Growing up, Laura had experienced a few crushes on girls and told two friends who said this was “normal and didn’t mean anything.” Laura subsequently squelched her desires, now confessing, “Back then in my small Utah town we were pretty ignorant about gay issues… I knew about gay men from seeing them on TV. But I didn’t know being a gay woman was an option.”
She might never have discovered her true sexual identity if two events hadn’t occurred. First, a friend confided that she’d fallen in love with a woman and was leaving her husband. This news made Laura wonder about the urges she’d experienced all her life, urges she’d forced herself to ignore. The second event, the most powerful, was being introduced to Sheila.

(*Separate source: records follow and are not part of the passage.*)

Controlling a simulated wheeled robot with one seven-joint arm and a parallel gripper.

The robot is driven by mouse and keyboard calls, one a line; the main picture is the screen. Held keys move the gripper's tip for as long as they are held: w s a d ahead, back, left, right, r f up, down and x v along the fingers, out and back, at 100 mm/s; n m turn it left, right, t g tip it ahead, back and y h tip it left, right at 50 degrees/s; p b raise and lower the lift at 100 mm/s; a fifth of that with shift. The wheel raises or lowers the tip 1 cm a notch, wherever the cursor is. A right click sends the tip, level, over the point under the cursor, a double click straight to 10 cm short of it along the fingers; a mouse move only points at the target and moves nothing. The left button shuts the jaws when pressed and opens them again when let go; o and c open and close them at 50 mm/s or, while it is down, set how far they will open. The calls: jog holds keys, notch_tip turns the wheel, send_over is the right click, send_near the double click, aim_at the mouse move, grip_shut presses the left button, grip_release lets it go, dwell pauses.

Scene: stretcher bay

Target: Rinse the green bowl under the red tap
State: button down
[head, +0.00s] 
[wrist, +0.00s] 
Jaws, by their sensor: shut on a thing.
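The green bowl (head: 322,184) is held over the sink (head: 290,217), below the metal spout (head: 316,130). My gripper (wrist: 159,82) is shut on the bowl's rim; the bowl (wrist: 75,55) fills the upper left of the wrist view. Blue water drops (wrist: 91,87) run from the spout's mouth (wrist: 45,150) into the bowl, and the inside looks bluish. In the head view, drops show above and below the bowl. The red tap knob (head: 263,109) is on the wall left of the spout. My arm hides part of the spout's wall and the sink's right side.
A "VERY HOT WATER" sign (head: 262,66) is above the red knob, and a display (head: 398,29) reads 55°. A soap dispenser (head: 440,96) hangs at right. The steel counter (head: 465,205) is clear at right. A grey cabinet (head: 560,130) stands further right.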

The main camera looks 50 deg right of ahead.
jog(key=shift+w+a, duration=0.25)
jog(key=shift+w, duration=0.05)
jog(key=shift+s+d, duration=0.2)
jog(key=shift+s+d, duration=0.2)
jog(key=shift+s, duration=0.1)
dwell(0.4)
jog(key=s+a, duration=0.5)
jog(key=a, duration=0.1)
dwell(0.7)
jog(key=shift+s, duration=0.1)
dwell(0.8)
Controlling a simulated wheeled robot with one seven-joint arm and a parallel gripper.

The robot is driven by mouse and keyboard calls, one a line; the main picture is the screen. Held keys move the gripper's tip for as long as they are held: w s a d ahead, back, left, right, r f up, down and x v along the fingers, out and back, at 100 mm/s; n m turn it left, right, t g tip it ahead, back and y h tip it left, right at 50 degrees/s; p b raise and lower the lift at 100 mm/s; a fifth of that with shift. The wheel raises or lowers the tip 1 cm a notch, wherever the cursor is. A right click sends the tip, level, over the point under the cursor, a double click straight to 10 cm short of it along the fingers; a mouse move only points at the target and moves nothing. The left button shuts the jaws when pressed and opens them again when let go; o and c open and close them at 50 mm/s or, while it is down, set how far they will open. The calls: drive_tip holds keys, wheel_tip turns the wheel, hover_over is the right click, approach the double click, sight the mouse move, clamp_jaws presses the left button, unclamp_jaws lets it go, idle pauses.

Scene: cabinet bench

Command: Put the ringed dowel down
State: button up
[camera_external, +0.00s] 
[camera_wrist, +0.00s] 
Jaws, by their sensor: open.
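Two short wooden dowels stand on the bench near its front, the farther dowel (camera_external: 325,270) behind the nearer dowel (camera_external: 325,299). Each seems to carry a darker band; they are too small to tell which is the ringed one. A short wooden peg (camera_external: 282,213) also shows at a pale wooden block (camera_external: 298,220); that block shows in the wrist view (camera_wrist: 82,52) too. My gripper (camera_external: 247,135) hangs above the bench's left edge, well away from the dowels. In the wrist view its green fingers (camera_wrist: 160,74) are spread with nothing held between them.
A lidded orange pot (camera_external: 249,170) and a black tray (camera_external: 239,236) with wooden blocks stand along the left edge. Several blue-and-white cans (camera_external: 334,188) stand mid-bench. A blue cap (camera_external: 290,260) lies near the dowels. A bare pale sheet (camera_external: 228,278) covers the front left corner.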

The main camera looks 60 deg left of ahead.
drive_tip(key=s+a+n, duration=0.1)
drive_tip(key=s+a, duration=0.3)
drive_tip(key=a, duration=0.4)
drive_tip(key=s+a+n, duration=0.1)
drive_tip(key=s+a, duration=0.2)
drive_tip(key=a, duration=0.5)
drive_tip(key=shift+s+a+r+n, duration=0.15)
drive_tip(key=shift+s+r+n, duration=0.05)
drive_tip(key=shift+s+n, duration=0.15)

Eighteen years later, Laura is still wonderstruck with the recollection, “All of a sudden, everything woke up. I had never been that attracted to someone or felt so happy. I just kept thinking about this woman. When Sheila kissed me, I knew there was no going back. This was who I was supposed to be.”
A month later Laura told her husband. “I don’t have a good poker face. He knew something was up.” She waited many months to tell her children the real reason she and Frank divorced. “They wanted to be supportive but it wasn’t easy for them,” she said. Eventually her children did come around and she says they are proud of her for coming out at a time when being gay was something to be embarrassed about.
Laura only came out to a handful of trusted friends. Even so, a few rejected her — one saying she was afraid to be mistaken as gay by association. Laura kept the secret in the community and at her job. Her father had died three years earlier, and Laura, sensing her ailing mother would not approve, kept silent about her epiphany and its consequences. “In retrospect I believe my mother sensed the truth. I think she was closeted herself. She pushed me into not going to college and marrying young.”
The relationship that woke Laura up only lasted 18 months, but the genie was out of the bottle. She’s been with Beth for 15 years; the two even had a commitment ceremony a few years back. “There were 100 guests — my brothers, my sisters, of course my daughters. My ex-husband didn’t come.”
Her advice to anyone living a closeted lifestyle is don’t be afraid to make the leap: “You will never be happy as a human being until you are who you are.” Laura is proof that it’s never too late.